We introduced Voila, a novel proof outline checker that supports most of TaDA’s features, and achieves a high degree of automation and good performance. This enables concise proof outlines with a strong resemblance of TaDA.

Voila is the first deductive verifier that can reason automatically about a procedure’s effect at its linearization point, which is essential for a wide range of concurrent programs. Earlier work either proves much weaker properties (the preservation of basic data structure invariants rather than the functional behavior of procedures) or requires substantially more user input (entire proofs rather than concise outlines).
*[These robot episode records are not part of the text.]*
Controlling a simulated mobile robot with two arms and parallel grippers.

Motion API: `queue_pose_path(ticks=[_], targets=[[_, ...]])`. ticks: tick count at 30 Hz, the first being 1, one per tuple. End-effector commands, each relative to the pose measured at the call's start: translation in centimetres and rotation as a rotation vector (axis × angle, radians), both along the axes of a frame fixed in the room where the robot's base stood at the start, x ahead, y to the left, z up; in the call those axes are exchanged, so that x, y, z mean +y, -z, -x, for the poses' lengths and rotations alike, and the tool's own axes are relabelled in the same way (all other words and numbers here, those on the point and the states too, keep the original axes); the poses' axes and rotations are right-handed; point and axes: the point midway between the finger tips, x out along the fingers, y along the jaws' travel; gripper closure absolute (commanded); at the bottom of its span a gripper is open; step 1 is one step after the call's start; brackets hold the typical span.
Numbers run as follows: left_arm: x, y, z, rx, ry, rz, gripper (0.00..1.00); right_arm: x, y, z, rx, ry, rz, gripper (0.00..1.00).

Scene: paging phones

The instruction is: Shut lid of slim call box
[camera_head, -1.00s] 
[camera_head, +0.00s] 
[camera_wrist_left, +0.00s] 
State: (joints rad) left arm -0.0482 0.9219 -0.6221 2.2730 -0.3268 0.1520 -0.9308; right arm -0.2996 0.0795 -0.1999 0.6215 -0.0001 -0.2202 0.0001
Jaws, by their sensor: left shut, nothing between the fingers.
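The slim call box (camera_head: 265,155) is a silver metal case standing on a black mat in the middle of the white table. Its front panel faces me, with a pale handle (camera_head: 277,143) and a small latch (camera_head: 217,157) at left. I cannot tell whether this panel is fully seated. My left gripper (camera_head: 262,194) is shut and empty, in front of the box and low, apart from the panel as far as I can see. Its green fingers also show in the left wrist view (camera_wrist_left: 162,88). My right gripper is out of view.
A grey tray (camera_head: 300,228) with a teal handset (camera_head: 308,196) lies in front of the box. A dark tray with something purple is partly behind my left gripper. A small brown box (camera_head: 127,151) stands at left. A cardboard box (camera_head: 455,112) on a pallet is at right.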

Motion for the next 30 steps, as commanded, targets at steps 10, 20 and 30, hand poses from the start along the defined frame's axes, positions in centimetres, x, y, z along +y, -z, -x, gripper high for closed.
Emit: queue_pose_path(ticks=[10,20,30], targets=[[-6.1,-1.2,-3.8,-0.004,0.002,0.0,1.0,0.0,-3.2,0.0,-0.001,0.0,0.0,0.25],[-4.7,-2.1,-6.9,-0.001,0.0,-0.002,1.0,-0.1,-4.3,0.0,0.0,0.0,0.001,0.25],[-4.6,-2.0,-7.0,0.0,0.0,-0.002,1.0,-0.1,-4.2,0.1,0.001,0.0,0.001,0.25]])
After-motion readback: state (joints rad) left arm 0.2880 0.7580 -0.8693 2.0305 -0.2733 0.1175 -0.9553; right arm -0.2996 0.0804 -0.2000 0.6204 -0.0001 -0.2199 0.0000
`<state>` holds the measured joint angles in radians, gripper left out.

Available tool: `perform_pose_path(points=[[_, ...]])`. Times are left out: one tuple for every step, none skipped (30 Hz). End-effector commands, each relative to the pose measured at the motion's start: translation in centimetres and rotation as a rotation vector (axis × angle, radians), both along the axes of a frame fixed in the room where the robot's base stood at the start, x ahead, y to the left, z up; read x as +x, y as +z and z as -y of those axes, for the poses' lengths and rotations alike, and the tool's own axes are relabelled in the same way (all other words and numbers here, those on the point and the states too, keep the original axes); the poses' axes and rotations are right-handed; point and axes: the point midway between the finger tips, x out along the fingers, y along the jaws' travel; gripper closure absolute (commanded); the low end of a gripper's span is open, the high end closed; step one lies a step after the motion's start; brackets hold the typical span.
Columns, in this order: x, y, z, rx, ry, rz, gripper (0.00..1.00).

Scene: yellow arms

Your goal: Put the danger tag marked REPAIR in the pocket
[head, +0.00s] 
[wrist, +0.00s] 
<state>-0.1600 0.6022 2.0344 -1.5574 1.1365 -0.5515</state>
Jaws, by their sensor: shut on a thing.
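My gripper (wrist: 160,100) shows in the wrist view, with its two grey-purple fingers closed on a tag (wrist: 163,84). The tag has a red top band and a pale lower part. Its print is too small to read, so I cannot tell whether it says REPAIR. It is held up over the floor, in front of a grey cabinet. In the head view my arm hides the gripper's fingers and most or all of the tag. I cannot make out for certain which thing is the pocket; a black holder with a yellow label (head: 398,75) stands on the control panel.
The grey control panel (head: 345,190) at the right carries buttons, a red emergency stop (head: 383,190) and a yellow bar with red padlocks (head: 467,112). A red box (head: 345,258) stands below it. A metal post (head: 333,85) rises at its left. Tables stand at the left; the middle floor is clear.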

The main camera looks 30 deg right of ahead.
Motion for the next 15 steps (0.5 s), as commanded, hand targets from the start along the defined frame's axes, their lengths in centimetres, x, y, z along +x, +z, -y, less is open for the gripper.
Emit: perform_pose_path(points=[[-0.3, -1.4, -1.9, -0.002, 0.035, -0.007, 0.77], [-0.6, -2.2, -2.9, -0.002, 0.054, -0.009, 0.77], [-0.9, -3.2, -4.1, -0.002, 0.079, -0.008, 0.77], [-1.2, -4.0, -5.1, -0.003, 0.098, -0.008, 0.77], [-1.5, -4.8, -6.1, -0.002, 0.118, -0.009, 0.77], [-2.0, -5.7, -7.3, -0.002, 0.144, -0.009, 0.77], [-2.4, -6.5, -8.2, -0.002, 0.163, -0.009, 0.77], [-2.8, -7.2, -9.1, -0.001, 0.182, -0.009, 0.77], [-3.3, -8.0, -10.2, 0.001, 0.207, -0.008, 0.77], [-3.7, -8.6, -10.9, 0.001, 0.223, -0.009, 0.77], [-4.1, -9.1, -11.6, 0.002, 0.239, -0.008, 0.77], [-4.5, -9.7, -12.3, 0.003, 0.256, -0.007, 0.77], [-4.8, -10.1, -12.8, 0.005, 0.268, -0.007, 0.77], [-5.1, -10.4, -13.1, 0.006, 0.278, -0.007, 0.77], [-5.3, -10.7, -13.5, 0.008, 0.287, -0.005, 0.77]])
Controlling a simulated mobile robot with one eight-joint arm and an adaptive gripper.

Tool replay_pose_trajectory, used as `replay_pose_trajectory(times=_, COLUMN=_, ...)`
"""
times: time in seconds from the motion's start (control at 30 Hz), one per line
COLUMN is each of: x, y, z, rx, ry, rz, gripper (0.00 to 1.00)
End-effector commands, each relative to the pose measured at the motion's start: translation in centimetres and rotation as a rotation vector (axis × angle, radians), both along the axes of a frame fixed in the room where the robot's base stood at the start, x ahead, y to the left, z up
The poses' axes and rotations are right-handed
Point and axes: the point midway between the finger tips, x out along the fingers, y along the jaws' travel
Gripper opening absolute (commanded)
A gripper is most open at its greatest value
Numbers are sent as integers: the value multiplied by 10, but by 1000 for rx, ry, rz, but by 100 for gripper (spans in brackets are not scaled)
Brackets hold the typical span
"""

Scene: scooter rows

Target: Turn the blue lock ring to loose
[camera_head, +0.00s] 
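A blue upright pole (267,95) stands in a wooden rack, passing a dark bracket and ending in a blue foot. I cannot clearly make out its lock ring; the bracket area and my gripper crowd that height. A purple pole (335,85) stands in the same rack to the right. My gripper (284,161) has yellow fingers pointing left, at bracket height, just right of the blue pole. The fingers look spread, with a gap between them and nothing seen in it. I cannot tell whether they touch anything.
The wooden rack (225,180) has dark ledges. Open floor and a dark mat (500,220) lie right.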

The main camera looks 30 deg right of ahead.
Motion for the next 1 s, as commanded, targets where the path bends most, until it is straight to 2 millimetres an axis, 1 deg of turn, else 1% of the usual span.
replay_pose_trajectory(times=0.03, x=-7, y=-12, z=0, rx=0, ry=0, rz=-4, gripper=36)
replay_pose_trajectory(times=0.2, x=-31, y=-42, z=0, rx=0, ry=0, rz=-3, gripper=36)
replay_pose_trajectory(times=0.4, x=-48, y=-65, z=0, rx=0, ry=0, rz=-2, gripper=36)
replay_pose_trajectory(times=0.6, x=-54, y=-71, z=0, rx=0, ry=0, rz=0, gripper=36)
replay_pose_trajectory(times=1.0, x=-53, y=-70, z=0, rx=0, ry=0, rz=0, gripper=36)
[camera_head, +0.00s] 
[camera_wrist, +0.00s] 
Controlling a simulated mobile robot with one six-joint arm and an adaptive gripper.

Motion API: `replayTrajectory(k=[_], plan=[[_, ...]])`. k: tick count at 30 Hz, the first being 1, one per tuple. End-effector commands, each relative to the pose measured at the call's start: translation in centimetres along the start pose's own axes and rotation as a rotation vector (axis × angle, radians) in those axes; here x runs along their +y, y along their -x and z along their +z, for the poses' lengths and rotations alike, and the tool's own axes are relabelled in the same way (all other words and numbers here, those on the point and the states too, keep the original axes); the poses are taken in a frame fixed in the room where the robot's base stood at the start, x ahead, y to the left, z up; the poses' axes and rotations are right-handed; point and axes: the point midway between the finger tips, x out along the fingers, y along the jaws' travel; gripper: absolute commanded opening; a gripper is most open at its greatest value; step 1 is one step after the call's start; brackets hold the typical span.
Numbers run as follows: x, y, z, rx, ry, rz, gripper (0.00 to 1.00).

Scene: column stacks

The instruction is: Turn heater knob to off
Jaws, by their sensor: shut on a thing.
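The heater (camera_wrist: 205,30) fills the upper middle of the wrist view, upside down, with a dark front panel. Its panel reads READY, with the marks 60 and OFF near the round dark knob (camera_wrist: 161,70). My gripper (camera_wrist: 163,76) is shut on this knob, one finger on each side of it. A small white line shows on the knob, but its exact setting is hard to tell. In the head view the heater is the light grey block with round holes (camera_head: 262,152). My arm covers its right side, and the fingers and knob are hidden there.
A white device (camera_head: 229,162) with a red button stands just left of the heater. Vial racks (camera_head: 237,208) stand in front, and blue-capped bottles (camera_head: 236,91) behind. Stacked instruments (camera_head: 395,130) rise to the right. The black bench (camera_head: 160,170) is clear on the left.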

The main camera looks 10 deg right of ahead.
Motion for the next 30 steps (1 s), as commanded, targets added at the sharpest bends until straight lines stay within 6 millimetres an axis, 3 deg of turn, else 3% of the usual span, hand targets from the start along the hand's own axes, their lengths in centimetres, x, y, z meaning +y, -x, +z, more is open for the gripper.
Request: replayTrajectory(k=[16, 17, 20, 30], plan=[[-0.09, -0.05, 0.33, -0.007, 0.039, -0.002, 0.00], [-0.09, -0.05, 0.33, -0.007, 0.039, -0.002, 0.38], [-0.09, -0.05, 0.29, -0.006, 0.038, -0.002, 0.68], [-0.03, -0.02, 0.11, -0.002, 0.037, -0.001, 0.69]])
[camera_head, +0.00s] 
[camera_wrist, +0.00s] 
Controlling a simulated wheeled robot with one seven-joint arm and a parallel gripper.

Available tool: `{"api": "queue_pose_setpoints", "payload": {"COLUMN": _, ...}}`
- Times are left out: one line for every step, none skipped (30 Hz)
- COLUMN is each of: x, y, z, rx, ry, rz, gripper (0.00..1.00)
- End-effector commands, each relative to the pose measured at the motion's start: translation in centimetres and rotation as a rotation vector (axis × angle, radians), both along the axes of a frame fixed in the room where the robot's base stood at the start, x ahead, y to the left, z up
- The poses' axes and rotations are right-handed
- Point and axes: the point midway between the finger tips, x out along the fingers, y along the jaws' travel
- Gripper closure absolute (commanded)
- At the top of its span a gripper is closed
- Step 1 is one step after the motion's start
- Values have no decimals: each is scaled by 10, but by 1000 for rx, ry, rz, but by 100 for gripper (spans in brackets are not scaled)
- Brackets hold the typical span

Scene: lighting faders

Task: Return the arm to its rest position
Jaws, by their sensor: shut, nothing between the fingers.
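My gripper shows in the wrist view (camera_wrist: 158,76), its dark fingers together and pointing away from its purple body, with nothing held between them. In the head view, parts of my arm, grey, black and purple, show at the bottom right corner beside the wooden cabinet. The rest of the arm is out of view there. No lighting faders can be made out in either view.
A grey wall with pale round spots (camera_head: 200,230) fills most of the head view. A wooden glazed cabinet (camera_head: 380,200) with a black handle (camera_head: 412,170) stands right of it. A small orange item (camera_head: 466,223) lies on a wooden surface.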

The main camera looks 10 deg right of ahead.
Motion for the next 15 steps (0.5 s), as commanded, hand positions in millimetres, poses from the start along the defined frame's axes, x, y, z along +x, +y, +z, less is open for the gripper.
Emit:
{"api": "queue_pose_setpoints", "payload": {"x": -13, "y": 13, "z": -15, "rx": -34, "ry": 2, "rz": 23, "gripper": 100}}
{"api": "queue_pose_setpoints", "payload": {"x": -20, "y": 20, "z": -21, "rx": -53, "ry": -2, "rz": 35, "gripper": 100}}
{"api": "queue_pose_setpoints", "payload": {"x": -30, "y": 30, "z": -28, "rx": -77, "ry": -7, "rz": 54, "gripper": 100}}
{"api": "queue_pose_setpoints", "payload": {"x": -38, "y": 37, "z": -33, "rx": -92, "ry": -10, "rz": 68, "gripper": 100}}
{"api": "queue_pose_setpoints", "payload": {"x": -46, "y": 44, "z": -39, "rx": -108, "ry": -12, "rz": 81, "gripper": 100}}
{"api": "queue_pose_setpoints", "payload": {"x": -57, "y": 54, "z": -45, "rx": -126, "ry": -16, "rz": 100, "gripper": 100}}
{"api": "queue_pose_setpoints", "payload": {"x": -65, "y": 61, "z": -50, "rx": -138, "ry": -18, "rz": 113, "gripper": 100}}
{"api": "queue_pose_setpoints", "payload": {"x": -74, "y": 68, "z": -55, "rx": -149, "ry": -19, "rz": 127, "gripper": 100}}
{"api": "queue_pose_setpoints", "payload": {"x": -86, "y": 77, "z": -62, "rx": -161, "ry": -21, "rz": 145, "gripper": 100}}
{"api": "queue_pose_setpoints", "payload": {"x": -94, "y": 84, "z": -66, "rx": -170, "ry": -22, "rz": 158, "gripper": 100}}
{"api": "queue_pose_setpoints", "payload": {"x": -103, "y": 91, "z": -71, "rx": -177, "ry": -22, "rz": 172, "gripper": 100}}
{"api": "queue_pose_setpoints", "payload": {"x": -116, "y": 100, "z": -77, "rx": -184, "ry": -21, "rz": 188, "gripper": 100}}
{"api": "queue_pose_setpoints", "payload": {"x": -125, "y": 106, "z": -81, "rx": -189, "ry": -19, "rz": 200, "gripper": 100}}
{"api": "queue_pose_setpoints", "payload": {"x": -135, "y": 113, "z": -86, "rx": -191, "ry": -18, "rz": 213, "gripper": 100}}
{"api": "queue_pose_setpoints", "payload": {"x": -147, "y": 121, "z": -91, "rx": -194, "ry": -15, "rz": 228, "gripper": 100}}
We believe that our systematic approach to developing Voila can be generalized to other complex logics. In particular, encoding proof outlines into an existing verification framework allows one to develop proof outline checkers efficiently, without developing custom proof search algorithms. Our work also illustrates that an intermediate verification language such as Viper is suitable for encoding a highly specialised program logic such as TaDA. During the development of Voila, we uncovered and fixed several soundness and modularity issues in TaDA, which the original authors acknowledged and had partly not been aware of. We view this as anecdotal evidence of the benefits of tool support that we described in the introduction.

Voila supports the vast majority of TaDA’s features; most of the others can be supported with additional annotations. The main exception are TaDA’s hybrid assertions, which combine atomic and non-atomic behavior. Adding support for those is future work. Other plans include an extension of the supported logic, e.g. to handle extensions of TaDA [11, 36].